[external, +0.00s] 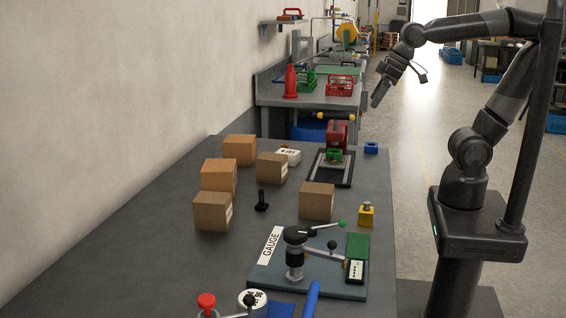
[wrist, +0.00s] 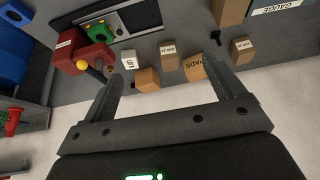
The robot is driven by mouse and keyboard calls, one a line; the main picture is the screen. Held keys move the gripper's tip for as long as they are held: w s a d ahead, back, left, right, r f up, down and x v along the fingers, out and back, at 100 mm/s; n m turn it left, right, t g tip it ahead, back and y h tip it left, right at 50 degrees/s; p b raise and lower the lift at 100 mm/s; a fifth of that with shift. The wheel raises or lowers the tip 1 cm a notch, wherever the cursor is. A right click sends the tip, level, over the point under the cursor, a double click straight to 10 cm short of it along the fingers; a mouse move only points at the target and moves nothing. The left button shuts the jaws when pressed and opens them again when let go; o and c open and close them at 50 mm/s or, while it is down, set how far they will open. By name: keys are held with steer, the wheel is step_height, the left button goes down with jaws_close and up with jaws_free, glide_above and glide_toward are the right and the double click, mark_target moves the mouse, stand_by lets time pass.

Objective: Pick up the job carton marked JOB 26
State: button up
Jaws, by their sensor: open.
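Several brown cartons stand on the grey bench. In the external view they are a back carton (external: 239,150), a left carton (external: 218,175), a front-left carton (external: 212,211), a middle carton (external: 271,168) and a right carton (external: 316,201). In the wrist view, white labels show on one carton (wrist: 169,57) and another carton (wrist: 242,51), too small to read surely. I cannot tell which is JOB 26. My gripper (external: 379,93) is open and empty, high above and apart from the cartons; its spread fingers also show in the wrist view (wrist: 166,72).
A gauge fixture (external: 275,272) with levers fills the bench front. A red and green press (external: 337,135), a black upright part (external: 262,200) and a yellow block (external: 366,215) stand near the cartons. A wall runs along the left. The floor at right is open.

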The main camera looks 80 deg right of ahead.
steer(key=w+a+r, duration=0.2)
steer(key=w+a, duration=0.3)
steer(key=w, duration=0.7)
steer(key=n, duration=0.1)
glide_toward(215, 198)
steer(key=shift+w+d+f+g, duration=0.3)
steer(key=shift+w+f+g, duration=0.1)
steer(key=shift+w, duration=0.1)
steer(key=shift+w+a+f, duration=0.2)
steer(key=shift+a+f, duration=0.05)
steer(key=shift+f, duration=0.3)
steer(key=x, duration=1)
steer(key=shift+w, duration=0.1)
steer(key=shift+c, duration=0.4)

* * * * * * *

# Work to be completed:
Pick out the lines above containing the word "button", then copy them.

# Task result:
The robot is driven by mouse and keyboard calls, one a line; the main picture is the screen. Held keys move the gripper's tip for as long as they are held: w s a d ahead, back, left, right, r f up, down and x v along the fingers, out and back, at 100 mm/s; n m turn it left, right, t g tip it ahead, back and y h tip it left, right at 50 degrees/s; p b raise and lower the lift at 100 mm/s; a fifth of that with shift. The wheel raises or lowers the tip 1 cm a notch, wherever the cursor is. A right click sends the tip, level, over the point under the cursor, a double click straight to 10 cm short of it along the fingers; a mouse move only points at the target and moves nothing. The left button shuts the jaws when pressed and opens them again when let go; o and c open and close them at 50 mm/s or, while it is down, set how far they will open. By name: keys are held with steer, the wheel is step_height, the left button goes down with jaws_close and up with jaws_free, glide_above and glide_toward are the right and the double click, mark_target moves the mouse, stand_by lets time pass.
State: button up

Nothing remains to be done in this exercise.